**SUPPLIED MATERIAL:**
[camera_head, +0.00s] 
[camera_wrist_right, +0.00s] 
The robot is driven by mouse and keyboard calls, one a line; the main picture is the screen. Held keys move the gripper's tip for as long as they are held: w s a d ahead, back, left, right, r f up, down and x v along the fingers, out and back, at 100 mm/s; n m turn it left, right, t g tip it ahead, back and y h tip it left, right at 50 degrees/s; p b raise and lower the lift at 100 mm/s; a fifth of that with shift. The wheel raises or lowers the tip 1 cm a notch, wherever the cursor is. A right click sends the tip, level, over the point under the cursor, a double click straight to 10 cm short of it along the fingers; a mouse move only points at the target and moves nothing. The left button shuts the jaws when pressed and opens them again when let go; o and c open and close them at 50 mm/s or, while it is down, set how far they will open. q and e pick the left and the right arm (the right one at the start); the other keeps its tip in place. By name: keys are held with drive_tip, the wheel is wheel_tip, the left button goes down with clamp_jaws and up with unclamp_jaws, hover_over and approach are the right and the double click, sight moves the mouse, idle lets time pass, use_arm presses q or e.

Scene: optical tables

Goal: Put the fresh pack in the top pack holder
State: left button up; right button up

**WRITTEN INSTRUCTION:**
Take the lines above and retype all of them exactly.

**SOLUTION:**
[camera_head, +0.00s] 
[camera_wrist_right, +0.00s] 
The robot is driven by mouse and keyboard calls, one a line; the main picture is the screen. Held keys move the gripper's tip for as long as they are held: w s a d ahead, back, left, right, r f up, down and x v along the fingers, out and back, at 100 mm/s; n m turn it left, right, t g tip it ahead, back and y h tip it left, right at 50 degrees/s; p b raise and lower the lift at 100 mm/s; a fifth of that with shift. The wheel raises or lowers the tip 1 cm a notch, wherever the cursor is. A right click sends the tip, level, over the point under the cursor, a double click straight to 10 cm short of it along the fingers; a mouse move only points at the target and moves nothing. The left button shuts the jaws when pressed and opens them again when let go; o and c open and close them at 50 mm/s or, while it is down, set how far they will open. q and e pick the left and the right arm (the right one at the start); the other keeps its tip in place. By name: keys are held with drive_tip, the wheel is wheel_tip, the left button goes down with clamp_jaws and up with unclamp_jaws, hover_over and approach are the right and the double click, sight moves the mouse, idle lets time pass, use_arm presses q or e.

Scene: optical tables

Goal: Put the fresh pack in the top pack holder
State: left button up; right button up

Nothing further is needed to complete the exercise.